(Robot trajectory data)
+ + + +

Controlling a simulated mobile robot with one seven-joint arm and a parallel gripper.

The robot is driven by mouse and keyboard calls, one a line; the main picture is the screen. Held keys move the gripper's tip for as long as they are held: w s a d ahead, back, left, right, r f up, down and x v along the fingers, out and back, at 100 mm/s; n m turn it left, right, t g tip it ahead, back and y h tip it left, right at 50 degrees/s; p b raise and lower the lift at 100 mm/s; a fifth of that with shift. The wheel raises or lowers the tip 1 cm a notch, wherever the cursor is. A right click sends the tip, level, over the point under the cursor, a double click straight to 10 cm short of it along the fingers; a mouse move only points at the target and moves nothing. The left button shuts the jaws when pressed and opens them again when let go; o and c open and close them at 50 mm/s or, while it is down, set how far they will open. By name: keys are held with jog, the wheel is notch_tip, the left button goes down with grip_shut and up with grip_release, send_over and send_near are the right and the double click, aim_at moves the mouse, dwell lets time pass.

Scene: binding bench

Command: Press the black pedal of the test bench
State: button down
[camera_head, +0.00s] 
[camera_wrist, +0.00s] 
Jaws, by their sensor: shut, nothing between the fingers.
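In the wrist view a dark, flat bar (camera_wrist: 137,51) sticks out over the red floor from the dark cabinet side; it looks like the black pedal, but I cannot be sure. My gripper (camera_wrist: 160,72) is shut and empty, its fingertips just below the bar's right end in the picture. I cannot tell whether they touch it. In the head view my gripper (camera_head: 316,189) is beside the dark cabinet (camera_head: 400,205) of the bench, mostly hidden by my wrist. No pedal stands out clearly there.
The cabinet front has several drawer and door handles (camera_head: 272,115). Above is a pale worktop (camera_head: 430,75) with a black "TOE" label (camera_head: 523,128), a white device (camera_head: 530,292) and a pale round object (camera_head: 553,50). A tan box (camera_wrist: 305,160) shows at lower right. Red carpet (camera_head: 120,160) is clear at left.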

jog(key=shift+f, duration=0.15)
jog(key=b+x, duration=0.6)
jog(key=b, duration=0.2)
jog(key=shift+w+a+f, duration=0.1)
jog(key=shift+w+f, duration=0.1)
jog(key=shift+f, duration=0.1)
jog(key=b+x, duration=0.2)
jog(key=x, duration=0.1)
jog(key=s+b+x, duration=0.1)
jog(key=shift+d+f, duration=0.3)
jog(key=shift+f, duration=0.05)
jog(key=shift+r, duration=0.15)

+ + + +

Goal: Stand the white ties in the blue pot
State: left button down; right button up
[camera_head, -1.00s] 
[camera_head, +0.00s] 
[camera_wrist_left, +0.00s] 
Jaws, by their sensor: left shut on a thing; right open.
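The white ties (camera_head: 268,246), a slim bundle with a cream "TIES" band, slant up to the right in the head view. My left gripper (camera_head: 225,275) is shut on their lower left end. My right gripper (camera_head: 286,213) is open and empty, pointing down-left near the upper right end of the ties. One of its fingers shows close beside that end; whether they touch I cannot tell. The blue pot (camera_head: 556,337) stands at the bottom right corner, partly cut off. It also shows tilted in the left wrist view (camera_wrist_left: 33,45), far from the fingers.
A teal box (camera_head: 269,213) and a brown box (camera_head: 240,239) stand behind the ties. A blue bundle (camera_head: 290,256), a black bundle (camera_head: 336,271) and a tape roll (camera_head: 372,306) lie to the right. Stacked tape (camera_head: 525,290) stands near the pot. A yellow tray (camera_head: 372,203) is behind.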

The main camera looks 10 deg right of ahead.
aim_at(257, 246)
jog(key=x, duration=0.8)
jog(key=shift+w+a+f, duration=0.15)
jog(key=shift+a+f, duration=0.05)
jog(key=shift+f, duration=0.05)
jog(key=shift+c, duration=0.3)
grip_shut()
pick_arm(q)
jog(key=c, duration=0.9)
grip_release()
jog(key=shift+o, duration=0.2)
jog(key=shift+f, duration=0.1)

+ + + +

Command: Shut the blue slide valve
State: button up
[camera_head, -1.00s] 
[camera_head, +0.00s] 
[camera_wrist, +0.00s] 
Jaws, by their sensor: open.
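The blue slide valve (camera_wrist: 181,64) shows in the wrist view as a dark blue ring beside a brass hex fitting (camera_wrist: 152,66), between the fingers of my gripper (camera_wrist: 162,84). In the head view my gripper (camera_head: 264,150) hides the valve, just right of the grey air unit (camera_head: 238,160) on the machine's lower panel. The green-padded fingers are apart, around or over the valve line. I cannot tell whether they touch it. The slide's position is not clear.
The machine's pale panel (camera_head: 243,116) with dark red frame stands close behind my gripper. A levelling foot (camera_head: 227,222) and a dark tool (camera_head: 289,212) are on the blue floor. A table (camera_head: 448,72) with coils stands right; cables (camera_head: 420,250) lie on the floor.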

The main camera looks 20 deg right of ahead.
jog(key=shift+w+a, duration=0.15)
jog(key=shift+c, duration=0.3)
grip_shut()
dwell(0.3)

+ + + +

**What the task requires:** Find every line containing the word "State", then give the total and nothing more.

**Solved exercise:** 3